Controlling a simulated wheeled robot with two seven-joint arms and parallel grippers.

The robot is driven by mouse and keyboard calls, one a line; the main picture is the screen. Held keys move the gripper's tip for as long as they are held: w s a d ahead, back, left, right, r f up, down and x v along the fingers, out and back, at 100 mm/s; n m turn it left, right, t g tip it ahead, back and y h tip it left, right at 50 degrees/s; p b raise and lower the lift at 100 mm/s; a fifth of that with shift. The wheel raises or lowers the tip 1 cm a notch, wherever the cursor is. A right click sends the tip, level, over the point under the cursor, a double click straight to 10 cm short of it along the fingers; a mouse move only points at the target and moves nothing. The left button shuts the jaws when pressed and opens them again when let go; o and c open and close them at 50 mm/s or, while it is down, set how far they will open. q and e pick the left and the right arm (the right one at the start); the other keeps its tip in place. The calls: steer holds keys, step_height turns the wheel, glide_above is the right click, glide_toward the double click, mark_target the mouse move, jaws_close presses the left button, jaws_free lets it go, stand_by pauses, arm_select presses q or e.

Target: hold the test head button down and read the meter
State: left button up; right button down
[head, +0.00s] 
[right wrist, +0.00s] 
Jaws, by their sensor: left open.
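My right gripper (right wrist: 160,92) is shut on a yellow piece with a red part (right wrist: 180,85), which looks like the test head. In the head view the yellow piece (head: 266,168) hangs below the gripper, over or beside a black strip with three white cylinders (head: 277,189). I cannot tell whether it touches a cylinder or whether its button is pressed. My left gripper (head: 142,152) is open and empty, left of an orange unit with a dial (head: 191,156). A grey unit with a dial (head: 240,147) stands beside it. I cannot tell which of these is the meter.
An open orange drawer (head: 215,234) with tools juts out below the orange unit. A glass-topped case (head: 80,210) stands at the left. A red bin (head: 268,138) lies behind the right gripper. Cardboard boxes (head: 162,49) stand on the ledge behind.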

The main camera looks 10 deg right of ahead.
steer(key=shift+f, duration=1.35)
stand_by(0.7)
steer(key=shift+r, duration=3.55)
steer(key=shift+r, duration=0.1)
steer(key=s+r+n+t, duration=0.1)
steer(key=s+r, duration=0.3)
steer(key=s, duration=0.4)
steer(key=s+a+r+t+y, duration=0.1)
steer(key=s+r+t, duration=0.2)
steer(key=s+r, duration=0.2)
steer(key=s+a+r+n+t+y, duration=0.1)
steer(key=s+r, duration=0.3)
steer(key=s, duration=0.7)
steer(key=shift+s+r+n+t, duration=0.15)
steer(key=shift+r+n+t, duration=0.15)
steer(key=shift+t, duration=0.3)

***

Goal:
From the line containing "Target: hold the" to the last line of the material, please quote every line exactly and only those.

Correct output:
Target: hold the test head button down and read the meter
State: left button up; right button down
[head, +0.00s] 
[right wrist, +0.00s] 
Jaws, by their sensor: left open.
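My right gripper (right wrist: 160,92) is shut on a yellow piece with a red part (right wrist: 180,85), which looks like the test head. In the head view the yellow piece (head: 266,168) hangs below the gripper, over or beside a black strip with three white cylinders (head: 277,189). I cannot tell whether it touches a cylinder or whether its button is pressed. My left gripper (head: 142,152) is open and empty, left of an orange unit with a dial (head: 191,156). A grey unit with a dial (head: 240,147) stands beside it. I cannot tell which of these is the meter.
An open orange drawer (head: 215,234) with tools juts out below the orange unit. A glass-topped case (head: 80,210) stands at the left. A red bin (head: 268,138) lies behind the right gripper. Cardboard boxes (head: 162,49) stand on the ledge behind.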

The main camera looks 10 deg right of ahead.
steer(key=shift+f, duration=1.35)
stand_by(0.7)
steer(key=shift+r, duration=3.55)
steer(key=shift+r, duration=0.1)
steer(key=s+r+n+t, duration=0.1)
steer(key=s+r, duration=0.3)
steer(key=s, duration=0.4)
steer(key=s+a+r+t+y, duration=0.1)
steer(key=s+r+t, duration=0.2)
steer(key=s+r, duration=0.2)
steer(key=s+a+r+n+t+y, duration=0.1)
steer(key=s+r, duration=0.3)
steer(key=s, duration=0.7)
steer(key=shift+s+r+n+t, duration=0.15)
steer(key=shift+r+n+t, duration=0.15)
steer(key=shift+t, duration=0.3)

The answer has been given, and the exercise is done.